How will the prestige shift? I mean you can’t change people’s attitudes, can you?

Yes you can. We see manipulation of attitudes in many cases. One unfortunate example is that of war engineering in post 9/11, e.g. attitude change towards people from a certain ethnic/religious background that is supported by collocation and regular use of terms such as terrorism, fundamentalism, etc. with them. Such a change in attitudes is influenced by the media, movies, novels, etc.

So, if one wants to raise the prestige of Creole, one has to develop a coherent plan for it. One might ask questions such as: do we have a range of newspapers and magazines in Creole? Do we have a TV station that devotes time to Creole?

Do we have major TV shows and movies that are in Creole? Do we have the top elite coming out and speaking in Creole? All these contribute to the prestige of a language. It creates a positive image of the language as something that people aspire to.

Apart from the prestige, there is also the perception that the child will be locked up in a language that will not lead him/her anywhere. Is that perception justified?
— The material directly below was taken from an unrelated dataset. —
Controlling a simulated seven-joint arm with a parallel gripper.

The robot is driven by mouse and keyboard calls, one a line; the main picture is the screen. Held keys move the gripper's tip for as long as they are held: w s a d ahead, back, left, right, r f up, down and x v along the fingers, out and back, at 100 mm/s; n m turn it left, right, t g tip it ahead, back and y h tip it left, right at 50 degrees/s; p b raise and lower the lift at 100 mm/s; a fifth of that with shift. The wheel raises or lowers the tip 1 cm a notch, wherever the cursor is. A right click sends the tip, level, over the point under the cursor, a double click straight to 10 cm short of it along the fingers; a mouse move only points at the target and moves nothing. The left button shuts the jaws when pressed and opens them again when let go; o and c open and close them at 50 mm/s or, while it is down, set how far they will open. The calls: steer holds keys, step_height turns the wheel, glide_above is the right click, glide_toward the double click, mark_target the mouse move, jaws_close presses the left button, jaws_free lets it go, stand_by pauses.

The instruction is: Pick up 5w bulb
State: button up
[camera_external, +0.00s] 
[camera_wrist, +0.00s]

To a degree, yes. Certain options available may not be there if you have been taught only in Creole. For example, if you look at the immigration policies that are now emerging in the U.K and Australia, you will note the importance being put onto English. Australia is introducing a point system where a very large proportion of the points are going to be given to proficiency in English. So, if you don’t have English, you may not be able to migrate to Australia. If you think of education abroad and you think of being able to work in a multi-national company and contribute to a global interconnected world, then English and French are ways to do that. Just having Creole limits you. That perception, therefore, is justified to a degree. A midway would be for the medium of instruction to be bi-lingual.

That is already happening unofficially.

Yes, I have heard that too. Teachers use Creole because they feel that if they taught in English, the children would not learn anything.

But what I’m suggesting is that it needs to be sanctioned so that you can have teacher education programmes that train the teachers to use Creole (and perhaps other home languages) more effectively in classrooms. Giving them insights on how to use both languages proactively as a resource.

Right now, teachers typically use Creole in the class because they don’t know what else to do.

Knowing how and when to use Creole effectively can help in developing bilingual approaches to pedagogy that are more effective.

Which countries do you think have similar issues as ours?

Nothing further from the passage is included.